(Written instruction) Each line of the material must be returned exactly.
^^^^^^^^
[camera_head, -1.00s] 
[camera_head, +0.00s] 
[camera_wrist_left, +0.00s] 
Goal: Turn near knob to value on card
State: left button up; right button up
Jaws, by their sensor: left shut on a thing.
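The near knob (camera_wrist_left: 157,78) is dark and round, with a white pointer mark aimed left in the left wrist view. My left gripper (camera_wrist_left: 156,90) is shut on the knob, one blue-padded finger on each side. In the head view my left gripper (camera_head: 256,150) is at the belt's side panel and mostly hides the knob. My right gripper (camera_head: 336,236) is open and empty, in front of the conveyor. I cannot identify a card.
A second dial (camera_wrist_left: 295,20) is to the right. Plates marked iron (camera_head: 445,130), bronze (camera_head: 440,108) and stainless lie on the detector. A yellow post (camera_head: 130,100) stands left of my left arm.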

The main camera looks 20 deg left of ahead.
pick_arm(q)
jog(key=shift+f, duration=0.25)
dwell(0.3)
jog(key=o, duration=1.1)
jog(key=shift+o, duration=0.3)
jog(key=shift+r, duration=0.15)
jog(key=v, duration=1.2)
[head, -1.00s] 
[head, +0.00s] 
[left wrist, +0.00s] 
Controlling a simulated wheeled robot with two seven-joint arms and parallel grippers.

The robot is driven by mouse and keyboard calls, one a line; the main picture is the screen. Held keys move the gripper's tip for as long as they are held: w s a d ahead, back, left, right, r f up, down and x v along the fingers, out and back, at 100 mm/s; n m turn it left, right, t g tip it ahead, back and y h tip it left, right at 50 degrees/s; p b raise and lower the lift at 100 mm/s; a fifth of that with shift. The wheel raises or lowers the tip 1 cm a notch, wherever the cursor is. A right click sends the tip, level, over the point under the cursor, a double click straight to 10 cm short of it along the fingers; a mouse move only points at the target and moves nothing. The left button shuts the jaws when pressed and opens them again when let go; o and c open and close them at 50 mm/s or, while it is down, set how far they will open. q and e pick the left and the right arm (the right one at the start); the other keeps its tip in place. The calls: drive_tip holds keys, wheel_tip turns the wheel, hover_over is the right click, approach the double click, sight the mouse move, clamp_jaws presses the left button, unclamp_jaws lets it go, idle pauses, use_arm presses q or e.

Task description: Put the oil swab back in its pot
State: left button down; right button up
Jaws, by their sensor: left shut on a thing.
^^^^^^^^
(Correct output)
[camera_head, -1.00s] 
[camera_head, +0.00s] 
[camera_wrist_left, +0.00s] 
Goal: Turn near knob to value on card
State: left button up; right button up
Jaws, by their sensor: left shut on a thing.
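The near knob (camera_wrist_left: 157,78) is dark and round, with a white pointer mark aimed left in the left wrist view. My left gripper (camera_wrist_left: 156,90) is shut on the knob, one blue-padded finger on each side. In the head view my left gripper (camera_head: 256,150) is at the belt's side panel and mostly hides the knob. My right gripper (camera_head: 336,236) is open and empty, in front of the conveyor. I cannot identify a card.
A second dial (camera_wrist_left: 295,20) is to the right. Plates marked iron (camera_head: 445,130), bronze (camera_head: 440,108) and stainless lie on the detector. A yellow post (camera_head: 130,100) stands left of my left arm.

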The main camera looks 20 deg left of ahead.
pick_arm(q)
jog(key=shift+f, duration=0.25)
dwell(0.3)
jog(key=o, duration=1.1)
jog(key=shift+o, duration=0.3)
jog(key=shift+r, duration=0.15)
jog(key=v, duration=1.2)
[head, -1.00s] 
[head, +0.00s] 
[left wrist, +0.00s] 
Controlling a simulated wheeled robot with two seven-joint arms and parallel grippers.

The robot is driven by mouse and keyboard calls, one a line; the main picture is the screen. Held keys move the gripper's tip for as long as they are held: w s a d ahead, back, left, right, r f up, down and x v along the fingers, out and back, at 100 mm/s; n m turn it left, right, t g tip it ahead, back and y h tip it left, right at 50 degrees/s; p b raise and lower the lift at 100 mm/s; a fifth of that with shift. The wheel raises or lowers the tip 1 cm a notch, wherever the cursor is. A right click sends the tip, level, over the point under the cursor, a double click straight to 10 cm short of it along the fingers; a mouse move only points at the target and moves nothing. The left button shuts the jaws when pressed and opens them again when let go; o and c open and close them at 50 mm/s or, while it is down, set how far they will open. q and e pick the left and the right arm (the right one at the start); the other keeps its tip in place. The calls: drive_tip holds keys, wheel_tip turns the wheel, hover_over is the right click, approach the double click, sight the mouse move, clamp_jaws presses the left button, unclamp_jaws lets it go, idle pauses, use_arm presses q or e.

Task description: Put the oil swab back in its pot
State: left button down; right button up
Jaws, by their sensor: left shut on a thing.

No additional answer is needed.